• Description of the task: Set aside the pictures and output only the lines from the one containing "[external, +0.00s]" up to and including the one containing "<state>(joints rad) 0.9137".

• Material provided:
--------

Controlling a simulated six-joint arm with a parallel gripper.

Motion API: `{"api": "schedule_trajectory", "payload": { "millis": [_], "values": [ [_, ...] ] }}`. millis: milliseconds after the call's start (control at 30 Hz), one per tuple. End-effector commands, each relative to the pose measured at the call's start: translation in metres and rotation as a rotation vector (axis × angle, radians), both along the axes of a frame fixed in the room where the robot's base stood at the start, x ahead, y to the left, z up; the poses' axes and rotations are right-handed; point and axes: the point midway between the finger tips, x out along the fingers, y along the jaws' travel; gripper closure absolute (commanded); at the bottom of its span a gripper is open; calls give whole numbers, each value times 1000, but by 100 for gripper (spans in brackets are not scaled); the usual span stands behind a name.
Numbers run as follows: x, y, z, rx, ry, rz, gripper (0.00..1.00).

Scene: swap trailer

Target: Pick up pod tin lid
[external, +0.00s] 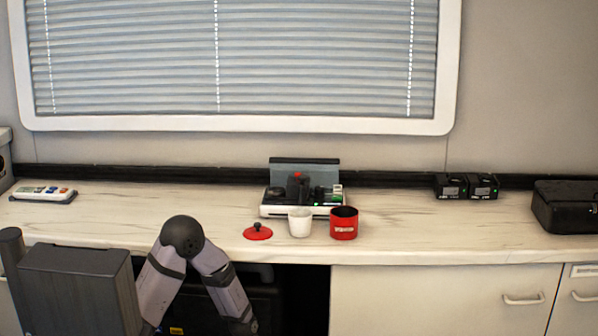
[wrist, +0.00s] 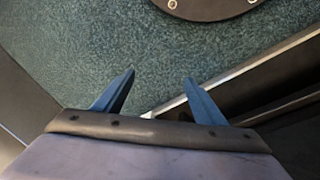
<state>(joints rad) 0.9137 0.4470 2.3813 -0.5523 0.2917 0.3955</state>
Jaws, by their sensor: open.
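The red pod tin lid (external: 258,232) lies on the counter near its front edge, with a small dark knob on top. The red pod tin (external: 344,224) stands open to its right, with a white cup (external: 300,222) between them. My gripper (wrist: 160,92) shows in the wrist view with its two blue fingers apart and nothing between them. It points at a blue-green speckled surface, and the lid is not in that view. In the external view my arm is folded low in front of the counter, and the gripper's fingers cannot be made out there.
A white machine with a dark raised cover (external: 304,196) stands behind the cup. A white remote-like device (external: 43,194) lies at the left. The counter (external: 160,206) left of the lid is clear.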

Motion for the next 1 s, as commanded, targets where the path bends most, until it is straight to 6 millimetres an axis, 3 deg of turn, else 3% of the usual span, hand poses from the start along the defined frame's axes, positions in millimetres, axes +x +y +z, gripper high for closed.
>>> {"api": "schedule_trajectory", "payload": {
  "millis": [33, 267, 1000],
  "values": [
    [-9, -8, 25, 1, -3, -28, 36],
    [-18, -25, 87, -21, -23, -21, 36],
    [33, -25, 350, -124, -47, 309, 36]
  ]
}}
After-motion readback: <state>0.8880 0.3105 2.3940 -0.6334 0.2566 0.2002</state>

--------

• Task output:
[external, +0.00s] 
[wrist, +0.00s] 
<state>(joints rad) 0.9137 0.4470 2.3813 -0.5523 0.2917 0.3955</state>

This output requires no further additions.